Gentlemen:- Believing that a few particulars with reference to the importation of merchandise here by the first settlers, would prove interesting to many of your readers, I send you some jottings. During the first thirty-six years of our existence as a settlement, all the foreign articles used here were brought from Great Britain - the greater part being forwarded by an agent from London, while the balance was obtained from merchants residing in Edinburgh and Glasgow. These merchants did not - nor do they now - charge any commission, yet the outfits obtained from them are scarcely cheaper than those of equal quality forwarded by the London agent who charges five per cent. commission.

For the first few years, goods were sent out to this country by the Earl of Selkirk, and a store was kept by his agents in this place, for the purpose of supplying articles of European manufacture. These articles were sold at extortionate prices, and the business generally was managed in a way which injured rather than benefited the poor settlers. After the coalition of the North-West and Hudson's Bay Companies in 1821 the latter undertook to supply the Settlement with merchandise; but for many years the supply was inadequate to meet the demand, as might be inferred from the fact that before the end of the first month after the general sale commenced, the whole year's out-fit was disposed of. This evil, however, like some others, brought about its own remedy. Enterprising individuals who had money saw that it might be safely and advantageously invested in goods, and that while they would be enriching themselves, they would be benefiting their fellow-settlers. And thus the number of private importers, which was at first very small, soon increased - the ready sale and handsome profits realized by the first few being strong inducements to all who had a little spare cash at command, to invest in the same line. For some years past, several have imported largely for the purpose of selling; a still greater number have imported small quantities - their object being merely to supply family wants. Thus the demand for goods has been supplied and the supply has moderated the price.

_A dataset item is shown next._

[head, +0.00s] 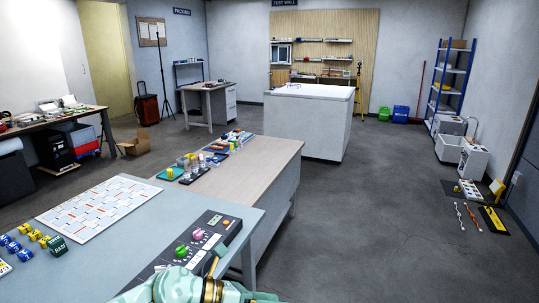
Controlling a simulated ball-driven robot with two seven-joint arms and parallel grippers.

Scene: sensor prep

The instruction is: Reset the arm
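Pale teal parts of my own arm with a gold band show at the bottom edge, in front of the blue-grey table (95,270). They overlap the near end of a dark control panel (160,265). I cannot make out fingertips of either gripper. The panel carries a green knob (181,251), a pink knob (198,234) and a small display (215,219).
A printed white board (98,208) lies on the table, with blue and yellow blocks (38,236) and a green block (57,246) at left. A wooden workbench (235,182) with trays adjoins behind. A white island (308,125) stands further back.

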Some of your foreign readers might, perhaps, wish to know how we manage to transmit the cash for these outfits. In the Fall of 1823, the Hudson's Bay Company introduced a paper currency into the country, consisting of one-pound, five-shillings, and one shilling notes, payable at York Factory, in a Bill of Exchange on the Governor, Deputy Governor, and Committee of the Hudson's Bay Company London, at sixty days' sight. The agents for the Company at first refused to grant bills at any post except York Factory, unless the holders of the notes paid five per cent premium. This gave rise to considerable feeling, and finally the restriction was removed - all being now at liberty to draw bills at Upper Fort Garry.

It may be difficult to state the exact amount of our annual imports. For some years past they have exceeded £20,000 stg. - rather more than half being the Hudson's Bay Company's. Let it be understood that in mentioning this sum I speak only of the prime cost. The expense of freight from London to York Factory, on Hudson's Bay, has varied at different times. The Hudson's Bay Company once professed to charge £5 stg. per ton; afterwards, £8 per ton. There is, however, good reason to believe that instead of £8, the settlers have paid from £10 to £20 per ton. Once landed at York Factory, the goods are conveyed from thence to the Settlement in boats or barges made expressly to suit the shallow and rapid rivers through which they have to pass. They carry from 75 to 85 pieces each, which in general cargo might be equal to 100 or 110 pieces of 90 lbs. each - this being the standard weight of a piece.

The navigation from London to York Factory is difficult and dangerous. After crossing the Atlantic, you meet with huge icebergs on the shores of Labrador, a collision with which, when the ship is running before the wind, would prove disastrous. And although the vessel should escape these icebergs without injury, she must encounter the pack-ice in the Straits, where some seasons she remains immovably fixed for weeks and is in the most imminent danger of being broken to pieces or sunk by the pressure of the huge floes. Nor is the danger over when the straits are passed. The ice in the Bay rushes from one quarter to another during the months of July and August and when ships are so unfortunate as to become entangled in this drifting ice, they are so much retarded that their voyage from Britain becomes one of three or four months, seldom reaching York before middle of Au-gust, and sometimes after the 24th of September. But notwithstanding all the danger here expressed and implied, we have no instance during the last fifty years, of any ships having been lost on this voyaging, except one in the summer of 1849, and one (the Kitty) last summer. Almost all the property indented for, last year, by the settlers, was on board the Kitty, amounting to nearly £10,000. Those who imported largely had their property insured, but few or none of the small importers had theirs.